> [Required work]
The material below holds a span beginning at the line with "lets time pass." and ending at the line with "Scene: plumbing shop". Quote that span exactly, both ends included, and only that span.

____________

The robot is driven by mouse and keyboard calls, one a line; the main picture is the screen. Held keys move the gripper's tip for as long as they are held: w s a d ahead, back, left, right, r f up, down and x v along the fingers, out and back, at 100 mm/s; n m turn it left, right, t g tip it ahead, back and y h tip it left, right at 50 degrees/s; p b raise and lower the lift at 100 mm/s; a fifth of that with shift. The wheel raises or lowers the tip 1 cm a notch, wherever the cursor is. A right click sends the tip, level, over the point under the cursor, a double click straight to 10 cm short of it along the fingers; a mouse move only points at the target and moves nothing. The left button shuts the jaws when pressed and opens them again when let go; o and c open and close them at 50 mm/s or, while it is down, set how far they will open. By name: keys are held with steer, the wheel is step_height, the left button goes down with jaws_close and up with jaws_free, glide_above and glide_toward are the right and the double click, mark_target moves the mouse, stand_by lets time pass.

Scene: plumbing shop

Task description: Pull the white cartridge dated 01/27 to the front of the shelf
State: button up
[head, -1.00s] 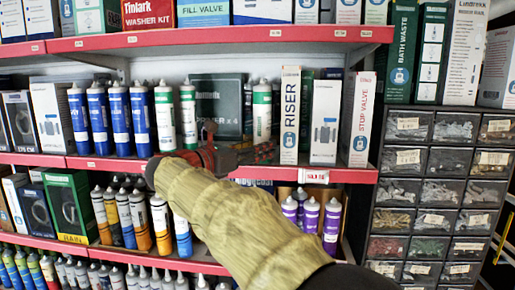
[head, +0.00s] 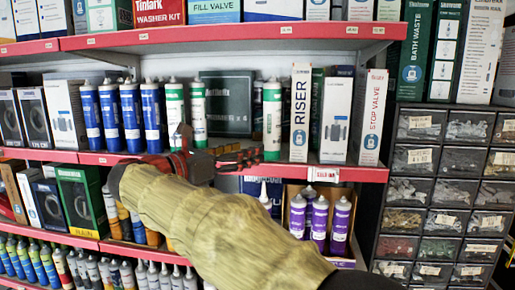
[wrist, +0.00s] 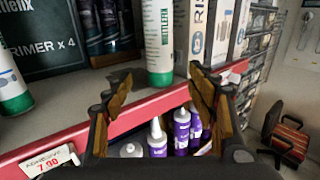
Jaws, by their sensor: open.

____________

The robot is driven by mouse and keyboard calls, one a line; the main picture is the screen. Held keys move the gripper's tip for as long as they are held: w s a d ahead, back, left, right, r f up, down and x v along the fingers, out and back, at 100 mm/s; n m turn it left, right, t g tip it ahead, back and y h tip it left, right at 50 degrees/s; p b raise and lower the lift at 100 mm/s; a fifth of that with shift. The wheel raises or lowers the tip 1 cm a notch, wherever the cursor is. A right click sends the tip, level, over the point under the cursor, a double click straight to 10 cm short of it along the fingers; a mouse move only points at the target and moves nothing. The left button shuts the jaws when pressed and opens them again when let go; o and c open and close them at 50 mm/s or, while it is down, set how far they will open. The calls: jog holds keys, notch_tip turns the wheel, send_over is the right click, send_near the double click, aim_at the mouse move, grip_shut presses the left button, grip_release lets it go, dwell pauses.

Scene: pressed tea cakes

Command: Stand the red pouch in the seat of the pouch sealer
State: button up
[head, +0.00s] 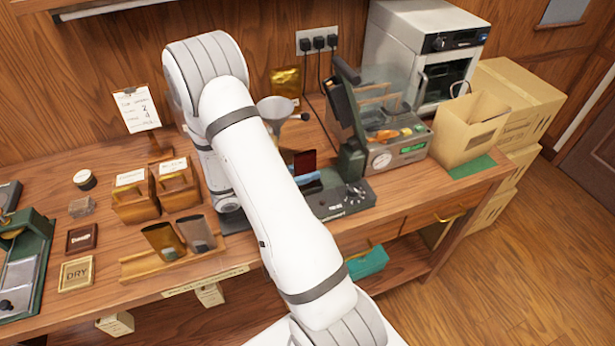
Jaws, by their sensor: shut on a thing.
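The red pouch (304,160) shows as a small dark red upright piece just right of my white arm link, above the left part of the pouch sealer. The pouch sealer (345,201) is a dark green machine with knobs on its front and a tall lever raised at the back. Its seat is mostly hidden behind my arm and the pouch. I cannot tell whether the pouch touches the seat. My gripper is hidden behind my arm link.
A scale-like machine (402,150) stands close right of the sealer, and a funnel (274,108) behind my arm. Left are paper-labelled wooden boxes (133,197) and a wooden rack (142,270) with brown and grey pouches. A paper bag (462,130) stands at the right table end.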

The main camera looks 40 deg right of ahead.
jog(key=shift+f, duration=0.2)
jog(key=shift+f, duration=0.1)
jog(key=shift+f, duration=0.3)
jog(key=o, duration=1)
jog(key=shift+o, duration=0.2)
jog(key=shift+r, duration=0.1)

____________

> [Response to the exercise]
The robot is driven by mouse and keyboard calls, one a line; the main picture is the screen. Held keys move the gripper's tip for as long as they are held: w s a d ahead, back, left, right, r f up, down and x v along the fingers, out and back, at 100 mm/s; n m turn it left, right, t g tip it ahead, back and y h tip it left, right at 50 degrees/s; p b raise and lower the lift at 100 mm/s; a fifth of that with shift. The wheel raises or lowers the tip 1 cm a notch, wherever the cursor is. A right click sends the tip, level, over the point under the cursor, a double click straight to 10 cm short of it along the fingers; a mouse move only points at the target and moves nothing. The left button shuts the jaws when pressed and opens them again when let go; o and c open and close them at 50 mm/s or, while it is down, set how far they will open. By name: keys are held with steer, the wheel is step_height, the left button goes down with jaws_close and up with jaws_free, glide_above and glide_toward are the right and the double click, mark_target moves the mouse, stand_by lets time pass.

Scene: plumbing shop

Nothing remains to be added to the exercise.